New Zealand should take a leaf out of Australia's book when it comes to infrastructure development, according to Business New Zealand chief executive Phil O'Reilly.
Speaking at the first day of the New Zealand Contractors' Federation conference in Christchurch yesterday, Mr O'Reilly said the Council for Infrastructure Development had calculated the ideal level of investment in the country's infrastructure at 5 per cent of gross domestic product (GDP), around $6 billion.
"It points out that any fiscally responsible government can only inject around 2 per cent of GDP per year, so the need for the private sector to work collaboratively with the government is clear."
But in some cases the private sector had been discouraged or even blocked from such investment, such as over road tolling, he said.
A series of bad decisions over 20 years had also stymied proper investment in New Zealand's electricity infrastructure.
"The chickens came home to roost in the big winter drought of 2001 that led to extremely high spot prices for businesses. It was a real problem for many small businesses that couldn't afford either the hedging or the spot prices and in some cases had to shut down production lines, losing orders and profitability."
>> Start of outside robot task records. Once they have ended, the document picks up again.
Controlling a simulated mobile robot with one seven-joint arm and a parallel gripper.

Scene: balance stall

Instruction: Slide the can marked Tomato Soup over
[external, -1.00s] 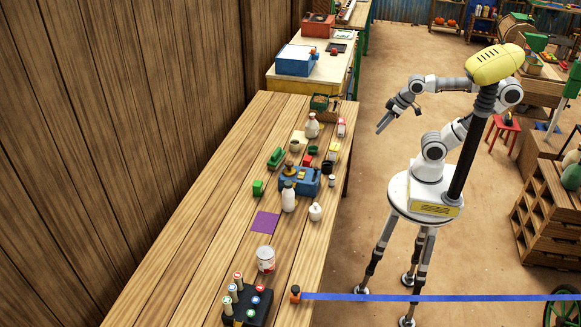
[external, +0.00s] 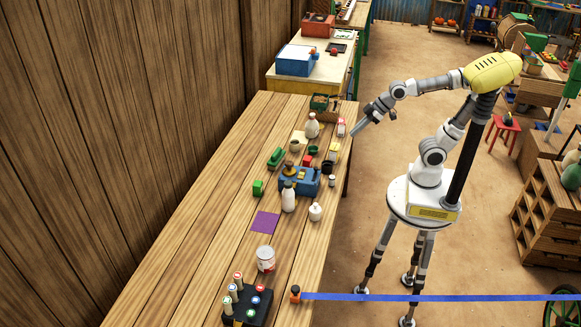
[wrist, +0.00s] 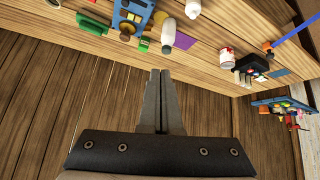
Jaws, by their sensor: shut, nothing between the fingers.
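A white can with a red band (external: 265,259) stands upright near the front part of the long wooden table; its printing is too small to read. It also shows in the wrist view (wrist: 228,59), right of my fingers. A purple square (external: 265,223) lies flat on the table just beyond the can. My gripper (external: 356,135) is shut and empty, held in the air beside the table's right edge, well away from the can. In the wrist view my closed fingers (wrist: 160,74) point up the picture.
A black block with several pegs (external: 248,306) stands near the can, with an orange-topped post (external: 295,294) and blue ribbon beside it. A white bottle (external: 288,197), a blue scale-like device (external: 308,183) and a small white jar (external: 315,212) stand farther along. Bare planks surround the can.

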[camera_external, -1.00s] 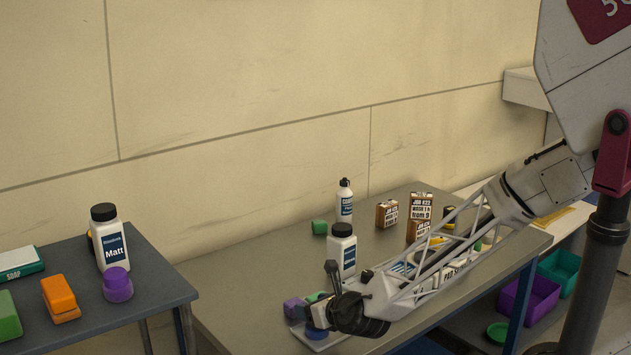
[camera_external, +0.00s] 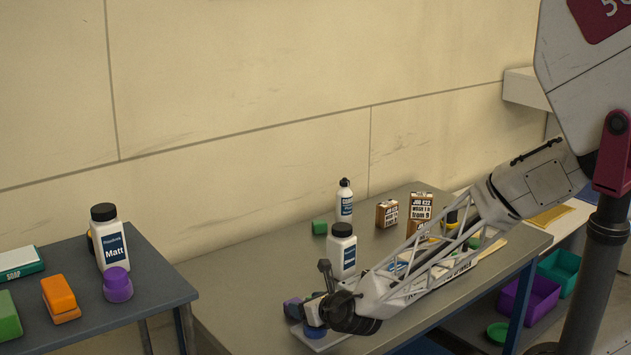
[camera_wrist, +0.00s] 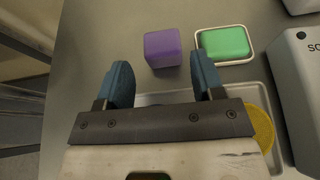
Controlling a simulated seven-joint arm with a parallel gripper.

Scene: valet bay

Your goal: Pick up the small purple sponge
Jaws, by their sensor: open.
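The small purple sponge (camera_wrist: 163,48) is a block on the grey bench in the wrist view, just beyond my fingertips and roughly centred between them. My gripper (camera_wrist: 162,80) is open and empty, its two blue fingers apart. In the external view my gripper (camera_external: 308,316) is low over the front left part of the bench. The gap between fingertips and sponge is hard to judge.
A green sponge in a white dish (camera_wrist: 251,50) lies close right of the purple sponge. A tray with a yellow round pad (camera_wrist: 263,127) is below my gripper. A white bottle (camera_external: 342,255) stands behind it. A purple round item (camera_external: 117,286) is on the left table.
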The difference in attitude to infrastructure investment on either side of the Tasman was marked, Mr O'Reilly said.
New South Wales' new Premier Morris Iemma had already announced he was going to abolish property vendor tax and promote infrastructure development to ensure the state remained Australia's economic powerhouse.
A specialist unit would be established to co-ordinate major projects, set milestones and ensure they were met.
"What a fantastic attitude," he said.
Earlier, Commerce and Transport Minister Pete Hodgson told the conference the Labour Government had overseen a 10-fold increase in spending on major roading projects in Auckland.
"The day we came into office, the major works under way or recently completed had a value totalling $130m. Today, using exactly the same criterion, the figure is a little over $1300m."
Money could only be spent once, Mr Hodgson said.
"As we approach the election, please keep that thought to the forefront. If it's going back in tax cuts then it isn't going into land transport.
"We invest in our future, in infrastucture, health and education, or we have tax cuts. It is one or the other."
- nzpa
Aussies leading the way in infrastructure support
AdvertisementAdvertise with NZME.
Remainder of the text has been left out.